In short, there’s a new buyer in town, with the CIO no longer the standard-bearer of IT.
As the centre of gravity shifts across the C-suite, non-IT business executives have become empowered to make IT purchasing decisions - spanning sales, marketing, finance, HR, legal and operations.
According to EDGE Research findings, IT departments in Australia now have access to less than half of the total technology budget, as outlined by 40 per cent of local customers.
In surveying partner, customer and vendor priorities in 2018, research also highlighted that 49 per cent of partners currently have strong engagement with buyers outside of IT, with half of the channel still chasing traditional dollars.
“There’s certainly a shift underway, towards a champion in the buying process,” Ekulus consulting director, Marcelo Scalia, added. “Because cloud can sit outside of an organisation and users can connect as they need to, any champion that is chasing an outcome can pursue this technology.
“This means the conversation is now not just with the CIO, but with a champion within an organisation.”
In operating as a highly specialised advisory and technology firm, Scalia said Ekulus has predominantly engaged with buyers “outside of IT” during the past two years, with implementations in production today without the involvement of the CIO.
“There is a path into the organisation and it’s crucial to take the stakeholders along the journey,” Scalia cautioned. “If you miss them at the beginning, you will miss them when you want to expand. You might be able to land, but you’ll struggle to expand without wider buy-in.”
For the channel, stakeholder is the key word in the customer equation. Because while technology dollars are moving around the organisation, and new buyers are emerging, the CIO remains a key stakeholder, albeit not the sole decision maker.
“We span across all technology buyers and our conversation is focused at the board-level and the senior leaders inside an organisation,” Deloitte strategic alliances lead, Kirstie Smith, added. “From there, we start to build out a map of the key stakeholders that will be our supporters during the process.
“We’re not having technology conversations anymore, it’s business outcome conversations. We’re not talking about technology stacks, rather ways we can add value for the customer.”
Customer value differs depending on the profile of the customer however, creating a minefield of complexities for the channel to overcome in a bid to deliver outcomes.
“The buying power has certainly changed but it’s paved with danger and challenges,” acknowledged Mark Simpson, director and owner of M-Power Solutions, a Perth-based Oracle partner. “If you look at the market, I think we’re missing the point to a certain extent.

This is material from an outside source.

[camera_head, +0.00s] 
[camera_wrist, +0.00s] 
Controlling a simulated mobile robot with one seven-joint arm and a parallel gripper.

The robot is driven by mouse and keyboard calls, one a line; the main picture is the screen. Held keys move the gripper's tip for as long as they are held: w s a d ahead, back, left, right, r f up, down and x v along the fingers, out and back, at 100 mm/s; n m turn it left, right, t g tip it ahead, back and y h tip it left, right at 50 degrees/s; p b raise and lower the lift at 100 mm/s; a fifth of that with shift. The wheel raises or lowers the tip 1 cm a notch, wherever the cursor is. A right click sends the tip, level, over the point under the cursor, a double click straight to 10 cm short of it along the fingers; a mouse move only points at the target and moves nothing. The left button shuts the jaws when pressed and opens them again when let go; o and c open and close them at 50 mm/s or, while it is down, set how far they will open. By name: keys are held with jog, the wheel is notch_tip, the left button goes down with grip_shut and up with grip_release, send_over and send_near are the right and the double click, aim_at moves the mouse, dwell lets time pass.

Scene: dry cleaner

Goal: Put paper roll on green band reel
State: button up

“If everyone is starting to think about fast-paced deployments that are simple and remove legacy systems, that’s a difficult conversation to have with a CIO.
“This is a CIO who has spent 20 years nurturing an old ERP along which is difficult to implement and even harder to re-implement. So, there’s a fine balance between telling a business how easy this new world is going to be because when the rubber hits the road, you’ll be the one that has to deliver on that promise.”
In leveraging Oracle expertise spanning more than 15 years, Simpson said partners can extract value through providing guidance and advice to businesses during this period of transition, as customers continue to turn to external experts to provide direction.
“The challenge for purchasers is going to be around who is going to navigate that road,” Simpson added. “I don’t see many CIOs who are capable enough to blend what the business needs, the change required in IT alongside the technology they currently have. That’s the challenge.”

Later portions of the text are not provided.